• _Exercise aim_
Wherever a line below holds the word "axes", copy that line.

• _Data segment_

-----

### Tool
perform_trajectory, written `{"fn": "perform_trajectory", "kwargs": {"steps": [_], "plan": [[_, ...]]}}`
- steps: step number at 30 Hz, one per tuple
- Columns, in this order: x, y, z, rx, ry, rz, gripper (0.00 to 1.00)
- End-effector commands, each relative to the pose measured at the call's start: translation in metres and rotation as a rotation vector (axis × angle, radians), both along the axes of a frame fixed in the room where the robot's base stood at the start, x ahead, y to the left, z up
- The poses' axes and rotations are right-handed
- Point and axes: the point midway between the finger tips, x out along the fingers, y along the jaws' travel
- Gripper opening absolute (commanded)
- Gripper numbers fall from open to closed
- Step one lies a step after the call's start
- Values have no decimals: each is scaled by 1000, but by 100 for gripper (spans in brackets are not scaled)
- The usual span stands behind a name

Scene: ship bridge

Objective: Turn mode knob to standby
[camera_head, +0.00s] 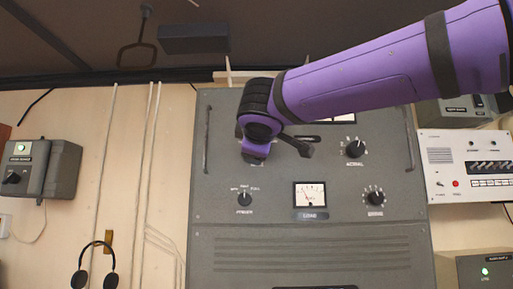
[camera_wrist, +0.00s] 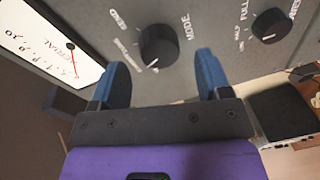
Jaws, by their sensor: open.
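The mode knob (camera_wrist: 159,46) is a round black knob on the grey panel, with the lettering MODE beside it in the wrist view. Its white pointer mark is toward the bottom of the picture. SEND is lettered at its upper left; a longer label at its left is hard to read. In the head view my arm hides this knob. My gripper (camera_wrist: 161,65) is open, its two blue fingers apart on the left and right just below the knob in the picture, with nothing between them. In the head view my gripper (camera_head: 256,152) is at the upper left of the panel.
A power knob (camera_wrist: 268,25) is right of the mode knob, and a meter (camera_wrist: 45,42) is left. The panel (camera_head: 310,235) also has a lower meter (camera_head: 310,195), two right-hand knobs and side handles. A white unit (camera_head: 465,165) is to the right.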

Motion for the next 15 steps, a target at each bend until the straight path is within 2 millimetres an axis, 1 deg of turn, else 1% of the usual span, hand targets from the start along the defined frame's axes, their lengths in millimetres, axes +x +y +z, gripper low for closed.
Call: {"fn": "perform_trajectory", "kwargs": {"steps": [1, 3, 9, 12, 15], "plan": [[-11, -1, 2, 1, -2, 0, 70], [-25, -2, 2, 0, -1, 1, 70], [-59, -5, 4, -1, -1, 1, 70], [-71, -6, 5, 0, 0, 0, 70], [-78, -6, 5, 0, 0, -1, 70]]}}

-----

• _Finished answer_
- End-effector commands, each relative to the pose measured at the call's start: translation in metres and rotation as a rotation vector (axis × angle, radians), both along the axes of a frame fixed in the room where the robot's base stood at the start, x ahead, y to the left, z up
- The poses' axes and rotations are right-handed
- Point and axes: the point midway between the finger tips, x out along the fingers, y along the jaws' travel
Motion for the next 15 steps, a target at each bend until the straight path is within 2 millimetres an axis, 1 deg of turn, else 1% of the usual span, hand targets from the start along the defined frame's axes, their lengths in millimetres, axes +x +y +z, gripper low for closed.

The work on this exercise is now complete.